PriorGen
is a Python 3 package designed to use the Hayes et al. (2019) method of using machine learning classification to generate informed priors which can be used in Bayesian retrieval. PriorGen
users can either use the ClassifiedRetriever
to run Baysian retrieval on their data, or create a Classifier
and incorporate it into their own retrieval algorithms.
In order to use PriorGen
effectively, you will require a trusted forward model which takes continuous parameter values as inputs and produces some single dimensioned output F(x).
If you find PriorGen
useful in your work, please cite the paper which outlines the methodology: https://ui.adsabs.harvard.edu/abs/2020MNRAS.494.4492H/abstract.
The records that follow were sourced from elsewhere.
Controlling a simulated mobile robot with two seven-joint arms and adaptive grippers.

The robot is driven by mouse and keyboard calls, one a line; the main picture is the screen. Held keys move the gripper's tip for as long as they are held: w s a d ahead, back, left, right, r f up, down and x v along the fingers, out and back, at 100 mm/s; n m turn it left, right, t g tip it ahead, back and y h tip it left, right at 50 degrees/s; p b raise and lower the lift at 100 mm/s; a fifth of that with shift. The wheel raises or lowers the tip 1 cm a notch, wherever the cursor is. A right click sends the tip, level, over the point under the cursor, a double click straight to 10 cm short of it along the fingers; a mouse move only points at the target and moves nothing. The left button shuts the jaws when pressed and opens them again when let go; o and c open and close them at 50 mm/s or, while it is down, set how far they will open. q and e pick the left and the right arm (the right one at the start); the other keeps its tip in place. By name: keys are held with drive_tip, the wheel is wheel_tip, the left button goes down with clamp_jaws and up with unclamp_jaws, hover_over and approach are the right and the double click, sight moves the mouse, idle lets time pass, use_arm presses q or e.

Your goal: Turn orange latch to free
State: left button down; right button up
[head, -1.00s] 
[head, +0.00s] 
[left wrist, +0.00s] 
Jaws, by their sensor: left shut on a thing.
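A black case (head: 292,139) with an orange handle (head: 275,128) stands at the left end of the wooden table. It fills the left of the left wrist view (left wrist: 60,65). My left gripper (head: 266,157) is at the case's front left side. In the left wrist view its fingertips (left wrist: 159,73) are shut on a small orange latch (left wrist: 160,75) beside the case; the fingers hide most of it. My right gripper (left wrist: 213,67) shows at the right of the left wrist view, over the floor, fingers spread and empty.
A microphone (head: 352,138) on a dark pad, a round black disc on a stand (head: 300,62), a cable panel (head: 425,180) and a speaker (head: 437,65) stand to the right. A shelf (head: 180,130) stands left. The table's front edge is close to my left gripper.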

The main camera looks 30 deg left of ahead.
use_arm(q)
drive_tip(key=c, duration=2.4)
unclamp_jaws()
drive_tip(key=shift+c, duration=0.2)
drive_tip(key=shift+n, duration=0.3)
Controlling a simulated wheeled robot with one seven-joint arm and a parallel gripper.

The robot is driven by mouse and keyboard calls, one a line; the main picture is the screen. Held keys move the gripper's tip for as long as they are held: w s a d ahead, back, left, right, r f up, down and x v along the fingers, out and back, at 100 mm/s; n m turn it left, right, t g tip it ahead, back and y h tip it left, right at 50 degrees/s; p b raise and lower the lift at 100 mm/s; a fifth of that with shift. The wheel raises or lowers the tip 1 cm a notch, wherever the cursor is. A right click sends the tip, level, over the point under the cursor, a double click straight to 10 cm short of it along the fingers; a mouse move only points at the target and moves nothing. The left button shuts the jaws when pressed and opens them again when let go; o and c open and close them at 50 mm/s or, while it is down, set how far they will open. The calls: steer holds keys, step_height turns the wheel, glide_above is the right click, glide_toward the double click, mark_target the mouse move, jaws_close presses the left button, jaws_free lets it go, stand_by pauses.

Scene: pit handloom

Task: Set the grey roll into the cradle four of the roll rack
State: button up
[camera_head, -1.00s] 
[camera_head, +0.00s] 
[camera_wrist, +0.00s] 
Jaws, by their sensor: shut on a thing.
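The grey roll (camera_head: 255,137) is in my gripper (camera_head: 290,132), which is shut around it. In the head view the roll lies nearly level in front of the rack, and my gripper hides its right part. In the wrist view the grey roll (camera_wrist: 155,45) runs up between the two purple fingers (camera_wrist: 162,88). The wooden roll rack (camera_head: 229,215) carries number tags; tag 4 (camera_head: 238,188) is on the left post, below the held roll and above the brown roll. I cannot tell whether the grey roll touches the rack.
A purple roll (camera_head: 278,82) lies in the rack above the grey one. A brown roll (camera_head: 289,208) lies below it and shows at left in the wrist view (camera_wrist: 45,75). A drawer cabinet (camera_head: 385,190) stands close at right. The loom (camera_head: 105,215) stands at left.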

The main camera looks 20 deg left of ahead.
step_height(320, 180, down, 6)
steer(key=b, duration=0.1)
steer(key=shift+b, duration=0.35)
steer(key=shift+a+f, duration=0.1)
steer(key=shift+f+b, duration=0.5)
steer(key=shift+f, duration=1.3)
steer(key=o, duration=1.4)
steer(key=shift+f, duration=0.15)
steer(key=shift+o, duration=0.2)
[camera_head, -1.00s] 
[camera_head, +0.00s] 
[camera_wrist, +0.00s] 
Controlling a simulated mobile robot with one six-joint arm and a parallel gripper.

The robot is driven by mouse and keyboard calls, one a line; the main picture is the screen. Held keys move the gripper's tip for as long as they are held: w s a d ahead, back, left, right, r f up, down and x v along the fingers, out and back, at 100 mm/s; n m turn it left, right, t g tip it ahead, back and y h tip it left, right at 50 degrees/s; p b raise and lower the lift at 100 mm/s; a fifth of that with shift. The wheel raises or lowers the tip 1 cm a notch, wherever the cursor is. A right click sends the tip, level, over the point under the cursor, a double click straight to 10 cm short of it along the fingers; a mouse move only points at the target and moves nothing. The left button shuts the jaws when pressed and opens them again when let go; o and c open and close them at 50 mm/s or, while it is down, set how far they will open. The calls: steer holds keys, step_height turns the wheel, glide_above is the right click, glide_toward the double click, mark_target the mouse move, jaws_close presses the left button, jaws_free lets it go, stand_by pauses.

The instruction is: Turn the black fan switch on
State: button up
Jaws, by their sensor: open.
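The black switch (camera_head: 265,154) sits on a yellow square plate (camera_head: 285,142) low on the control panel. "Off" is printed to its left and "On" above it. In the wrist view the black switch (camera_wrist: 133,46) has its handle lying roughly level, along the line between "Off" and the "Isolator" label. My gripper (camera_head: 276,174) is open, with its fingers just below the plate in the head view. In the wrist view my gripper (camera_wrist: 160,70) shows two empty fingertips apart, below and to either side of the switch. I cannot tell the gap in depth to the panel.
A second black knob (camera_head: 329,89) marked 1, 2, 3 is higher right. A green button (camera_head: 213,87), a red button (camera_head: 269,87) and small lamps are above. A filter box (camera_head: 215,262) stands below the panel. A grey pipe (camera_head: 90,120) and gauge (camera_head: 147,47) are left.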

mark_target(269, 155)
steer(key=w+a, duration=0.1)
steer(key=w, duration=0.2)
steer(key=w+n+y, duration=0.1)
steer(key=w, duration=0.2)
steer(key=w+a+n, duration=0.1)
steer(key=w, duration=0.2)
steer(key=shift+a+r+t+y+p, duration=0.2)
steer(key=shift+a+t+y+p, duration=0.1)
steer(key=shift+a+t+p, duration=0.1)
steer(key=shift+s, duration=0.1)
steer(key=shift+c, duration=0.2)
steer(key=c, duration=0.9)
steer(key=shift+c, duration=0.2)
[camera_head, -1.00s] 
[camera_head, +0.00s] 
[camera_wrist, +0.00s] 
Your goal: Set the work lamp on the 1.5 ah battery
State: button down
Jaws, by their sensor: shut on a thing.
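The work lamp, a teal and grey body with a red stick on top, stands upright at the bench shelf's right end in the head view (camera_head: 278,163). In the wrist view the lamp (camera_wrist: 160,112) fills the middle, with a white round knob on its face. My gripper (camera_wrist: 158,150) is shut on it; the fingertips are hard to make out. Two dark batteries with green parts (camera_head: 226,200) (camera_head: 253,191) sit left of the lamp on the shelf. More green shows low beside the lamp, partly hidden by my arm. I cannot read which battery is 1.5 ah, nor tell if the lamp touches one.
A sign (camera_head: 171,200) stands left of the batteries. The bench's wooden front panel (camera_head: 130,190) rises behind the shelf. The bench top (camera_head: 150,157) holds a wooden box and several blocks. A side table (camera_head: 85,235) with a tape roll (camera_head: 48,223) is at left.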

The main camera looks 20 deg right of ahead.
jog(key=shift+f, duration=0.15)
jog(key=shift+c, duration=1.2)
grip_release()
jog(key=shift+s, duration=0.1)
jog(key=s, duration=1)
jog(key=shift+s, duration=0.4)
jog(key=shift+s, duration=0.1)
If you are using BibTeX, you can copy the following into your .bib file:
@ARTICLE{2020MNRAS.494.4492H,
author = {{Hayes}, J.~J.~C. and {Kerins}, E. and {Awiphan}, S. and {McDonald}, I. and {Morgan}, J.~S. and {Chuanraksasat}, P. and {Komonjinda}, S. and {Sanguansak}, N. and {Kittara}, P. and {SPEARNet Collaboration}},
title = "{Optimizing exoplanet atmosphere retrieval using unsupervised machine-learning classification}",
journal = {\mnras},
keywords = {methods: data analysis, methods: statistical, planets and satellites: atmospheres, Astrophysics - Earth and Planetary Astrophysics, Astrophysics - Instrumentation and Methods for Astrophysics},
year = 2020,
month = may,
volume = {494},
number = {3},
pages = {4492-4508},
doi = {10.1093/mnras/staa978},
archivePrefix = {arXiv},
eprint = {1909.00718},
primaryClass = {astro-ph.EP},
adsurl = {https://ui.adsabs.harvard.edu/abs/2020MNRAS.494.4492H},
adsnote = {Provided by the SAO/NASA Astrophysics Data System}
}
Along with an installation of Python 3 (with the standard Conda distribution packages), priorgen
requires the following packages to be installed:
-
scikit-learn - For handling the machine learning classification.
-
dynesty - For nested sampling retrieval.
In PriorGen
, the Classifer
is the object which deals with classification of a set of training data into different ObservablesClass
objects, and handles classification of a previously unseen set of data.
In order to create a Classifer
, you must provide it with two arrays - the parameters and the observables.
The observables are what the ML classifier is trained on, and are a single-dimensioned function F(x). The parameters should be provided as M-dimensional sets of values which were used to generate each observable using a trusted forward model.
The set of observables are then run through a principal component analysis (PCA) routine to perform a dimensionality reduction, before a k-means clustering routine is run to divide the observables into classes. The physical parameters for each of these classes are binned into histograms, and these distributions then act as a marginalised prior for each of the parameters in Bayesian retrieval.
The ObservablesClass
is a Python object containing information on the parameter distributions of each of the classes found by the k-means clustering. It also contains a function which can convert a unitless value in range [0, 1] to a physical value, which is of use in nested sampling routines.
Whilst a user can construct a bespoke retrieval algorithm which uses a Classifier
to give informed priors, PriorGen
provides the ClassifiedRetriever
object which can run basic retrieval on a set of data.
The ClassifiedRetriever
must be initialised in the same way as the Classifier
, and generates a Classifier
itself. The user must then create a function lnprob
which generates a log probability of a set of parameters fitting the data which is being fitted. This can then be passed to the retrieval functions within the ClassifiedRetriever
and retrieval will then be run using the member class parameter distributions as informed priors.
Currently only nested sampling retrieval is implemented using dynesty, which can be accessed through ClassifiedRetriever.run_dynesty()
. MCMC fitting may be provided in later versions but is not currently available.